Aim => Restate the data below word for word. Skip any images it contains.

Given data =>
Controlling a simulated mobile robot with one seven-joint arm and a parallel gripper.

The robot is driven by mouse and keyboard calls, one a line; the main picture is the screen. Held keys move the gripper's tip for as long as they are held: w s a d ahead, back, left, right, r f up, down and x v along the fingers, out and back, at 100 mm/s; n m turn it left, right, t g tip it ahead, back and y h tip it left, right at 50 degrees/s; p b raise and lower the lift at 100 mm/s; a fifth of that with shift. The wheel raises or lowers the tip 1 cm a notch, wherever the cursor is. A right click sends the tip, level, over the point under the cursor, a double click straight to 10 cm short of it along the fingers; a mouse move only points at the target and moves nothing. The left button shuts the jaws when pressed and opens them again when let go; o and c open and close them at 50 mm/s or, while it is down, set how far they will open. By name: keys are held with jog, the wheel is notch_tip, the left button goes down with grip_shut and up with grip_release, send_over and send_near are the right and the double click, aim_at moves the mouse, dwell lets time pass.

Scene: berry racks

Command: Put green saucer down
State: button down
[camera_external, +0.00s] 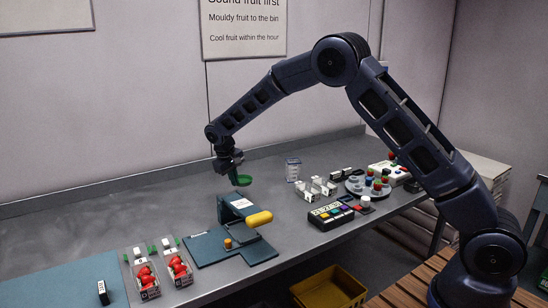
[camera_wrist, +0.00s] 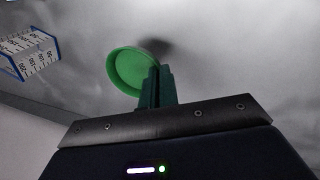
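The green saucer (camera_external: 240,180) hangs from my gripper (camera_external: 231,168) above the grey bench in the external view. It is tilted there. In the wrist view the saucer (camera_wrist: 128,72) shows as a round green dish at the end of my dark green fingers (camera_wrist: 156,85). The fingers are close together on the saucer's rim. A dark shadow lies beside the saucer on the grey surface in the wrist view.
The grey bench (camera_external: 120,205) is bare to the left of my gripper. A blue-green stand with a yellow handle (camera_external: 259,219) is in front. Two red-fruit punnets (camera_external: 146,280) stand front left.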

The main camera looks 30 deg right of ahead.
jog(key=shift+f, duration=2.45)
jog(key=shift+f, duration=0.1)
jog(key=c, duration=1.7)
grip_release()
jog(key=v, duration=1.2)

Task output =>
Controlling a simulated mobile robot with one seven-joint arm and a parallel gripper.

The robot is driven by mouse and keyboard calls, one a line; the main picture is the screen. Held keys move the gripper's tip for as long as they are held: w s a d ahead, back, left, right, r f up, down and x v along the fingers, out and back, at 100 mm/s; n m turn it left, right, t g tip it ahead, back and y h tip it left, right at 50 degrees/s; p b raise and lower the lift at 100 mm/s; a fifth of that with shift. The wheel raises or lowers the tip 1 cm a notch, wherever the cursor is. A right click sends the tip, level, over the point under the cursor, a double click straight to 10 cm short of it along the fingers; a mouse move only points at the target and moves nothing. The left button shuts the jaws when pressed and opens them again when let go; o and c open and close them at 50 mm/s or, while it is down, set how far they will open. By name: keys are held with jog, the wheel is notch_tip, the left button goes down with grip_shut and up with grip_release, send_over and send_near are the right and the double click, aim_at moves the mouse, dwell lets time pass.

Scene: berry racks

Command: Put green saucer down
State: button down
[camera_external, +0.00s] 
[camera_wrist, +0.00s] 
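The green saucer (camera_external: 240,180) hangs from my gripper (camera_external: 231,168) above the grey bench in the external view. It is tilted there. In the wrist view the saucer (camera_wrist: 128,72) shows as a round green dish at the end of my dark green fingers (camera_wrist: 156,85). The fingers are close together on the saucer's rim. A dark shadow lies beside the saucer on the grey surface in the wrist view.
The grey bench (camera_external: 120,205) is bare to the left of my gripper. A blue-green stand with a yellow handle (camera_external: 259,219) is in front. Two red-fruit punnets (camera_external: 146,280) stand front left.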

The main camera looks 30 deg right of ahead.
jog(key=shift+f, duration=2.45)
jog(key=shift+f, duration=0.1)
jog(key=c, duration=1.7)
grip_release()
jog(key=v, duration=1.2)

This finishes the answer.